-- Excerpted data --
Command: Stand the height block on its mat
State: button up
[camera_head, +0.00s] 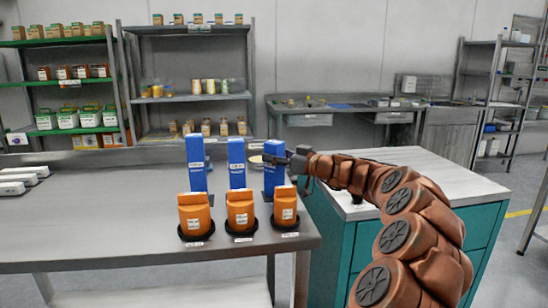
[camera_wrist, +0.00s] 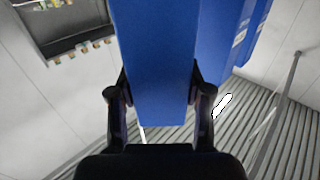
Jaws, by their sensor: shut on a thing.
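Three tall blue blocks stand in a row on the grey table: a left one (camera_head: 196,165), a middle one (camera_head: 237,163) and a right one (camera_head: 273,177). My gripper (camera_head: 284,160) reaches in from the right and is shut on the upper part of the right blue block. In the wrist view, the held blue block (camera_wrist: 155,60) fills the space between my two fingers (camera_wrist: 157,100). It looks upright in the head view. Its foot is partly hidden behind an orange container, and I cannot tell whether it touches a mat or the table.
Three orange containers, left (camera_head: 194,215), middle (camera_head: 240,210) and right (camera_head: 285,207), stand on round black bases close in front of the blocks. Several white items (camera_head: 22,178) lie at the table's far left. A teal cabinet (camera_head: 345,250) stands right of the table. The table's left middle is clear.

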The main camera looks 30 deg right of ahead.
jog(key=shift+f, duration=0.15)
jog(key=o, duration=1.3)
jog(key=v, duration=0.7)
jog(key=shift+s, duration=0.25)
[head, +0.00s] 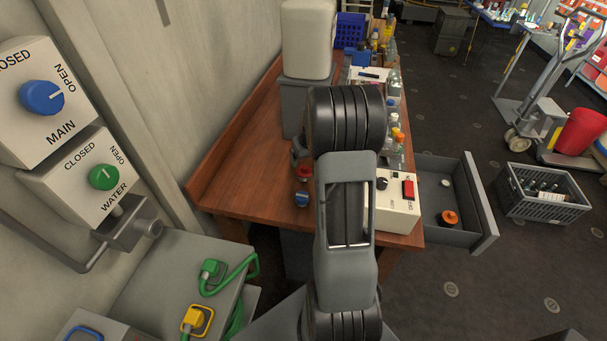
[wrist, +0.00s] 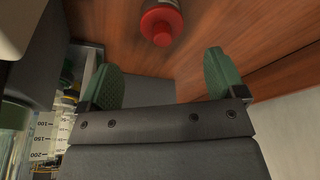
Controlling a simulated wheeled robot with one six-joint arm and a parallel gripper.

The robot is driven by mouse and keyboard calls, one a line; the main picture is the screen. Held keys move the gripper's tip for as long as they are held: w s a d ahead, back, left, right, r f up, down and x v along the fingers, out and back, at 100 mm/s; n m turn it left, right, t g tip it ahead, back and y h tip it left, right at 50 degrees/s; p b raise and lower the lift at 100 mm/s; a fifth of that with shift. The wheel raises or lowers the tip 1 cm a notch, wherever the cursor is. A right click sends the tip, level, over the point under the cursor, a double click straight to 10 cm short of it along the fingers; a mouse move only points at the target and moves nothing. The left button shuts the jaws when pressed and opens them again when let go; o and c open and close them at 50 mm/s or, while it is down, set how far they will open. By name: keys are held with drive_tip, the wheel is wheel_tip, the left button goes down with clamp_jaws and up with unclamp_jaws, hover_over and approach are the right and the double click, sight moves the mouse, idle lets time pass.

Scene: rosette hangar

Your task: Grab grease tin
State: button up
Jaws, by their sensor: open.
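I cannot tell for certain which thing is the grease tin. A squat round container with an orange top (head: 450,217) sits in the open grey drawer at the right of the bench. In the wrist view, my gripper (wrist: 163,72) has its two green-padded fingers wide apart with nothing between them. A red round object (wrist: 161,22) shows beyond the fingertips, apart from them, near the wooden surface. In the head view, my arm hides the gripper and part of the bench.
The wooden bench (head: 240,165) holds a switch box (head: 398,208), small red (head: 304,172) and blue (head: 302,199) items, and several bottles along its right edge. The drawer (head: 484,215) sticks out over the floor. A grey crate (head: 545,193) stands farther right. Valve boxes (head: 88,178) line the left wall.

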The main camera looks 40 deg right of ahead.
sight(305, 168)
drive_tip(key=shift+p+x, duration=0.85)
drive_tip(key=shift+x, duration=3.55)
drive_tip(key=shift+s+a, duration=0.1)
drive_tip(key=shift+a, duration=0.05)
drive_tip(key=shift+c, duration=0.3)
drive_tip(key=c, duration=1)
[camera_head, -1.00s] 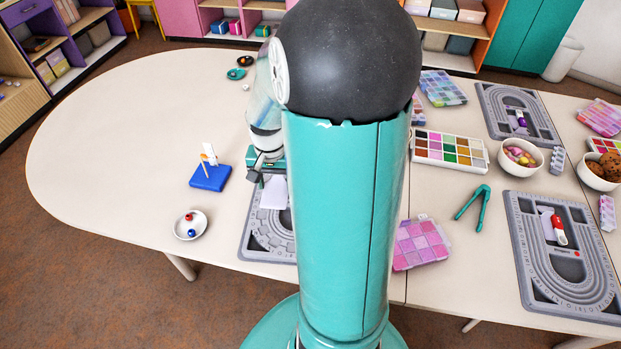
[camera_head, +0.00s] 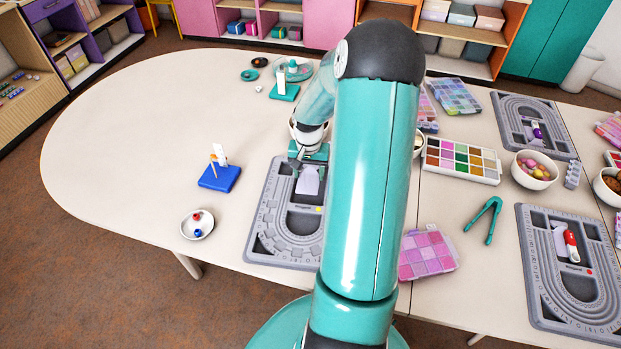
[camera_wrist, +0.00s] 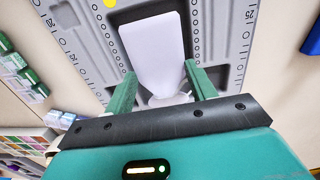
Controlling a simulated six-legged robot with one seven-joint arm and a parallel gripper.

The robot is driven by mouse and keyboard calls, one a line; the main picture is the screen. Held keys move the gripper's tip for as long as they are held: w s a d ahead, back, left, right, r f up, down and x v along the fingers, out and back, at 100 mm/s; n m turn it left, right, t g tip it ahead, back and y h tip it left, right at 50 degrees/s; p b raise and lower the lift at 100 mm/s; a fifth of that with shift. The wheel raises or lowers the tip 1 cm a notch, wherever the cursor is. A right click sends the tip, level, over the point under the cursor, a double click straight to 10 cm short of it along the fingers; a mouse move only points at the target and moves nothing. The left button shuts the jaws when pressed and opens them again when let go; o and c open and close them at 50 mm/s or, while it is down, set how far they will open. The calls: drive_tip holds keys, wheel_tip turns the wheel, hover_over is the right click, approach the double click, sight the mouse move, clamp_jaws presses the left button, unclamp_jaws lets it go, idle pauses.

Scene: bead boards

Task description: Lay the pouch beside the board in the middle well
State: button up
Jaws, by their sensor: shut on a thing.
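The pouch (camera_head: 308,182) is pale white-lavender and hangs from my gripper (camera_head: 306,160) over the upper well area of the grey bead board (camera_head: 277,238). In the wrist view my gripper (camera_wrist: 162,92) is shut on the pouch's narrow neck, between two green fingers. The pouch's wide body (camera_wrist: 155,45) points away over the board's recess (camera_wrist: 128,20), between the numbered scales. I cannot tell whether the pouch touches the well floor. My arm hides the board's right side in the head view.
A blue stand with pegs (camera_head: 219,178) and a white dish of beads (camera_head: 196,225) are left of the board. A pink bead box (camera_head: 427,254) lies to its right. Two more boards (camera_head: 540,300) (camera_head: 512,103) lie further right, with pouches in their wells. The table's left is clear.

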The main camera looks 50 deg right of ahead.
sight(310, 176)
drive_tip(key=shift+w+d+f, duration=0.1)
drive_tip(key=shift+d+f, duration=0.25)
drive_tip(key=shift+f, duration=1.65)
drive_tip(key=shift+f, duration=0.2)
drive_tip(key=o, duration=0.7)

-- What the exercise asks --
For each line in the data above that contains the string "joint", extract the line.

-- Exercise response --
Controlling a simulated wheeled robot with one six-joint arm and a parallel gripper.
Controlling a simulated six-legged robot with one seven-joint arm and a parallel gripper.

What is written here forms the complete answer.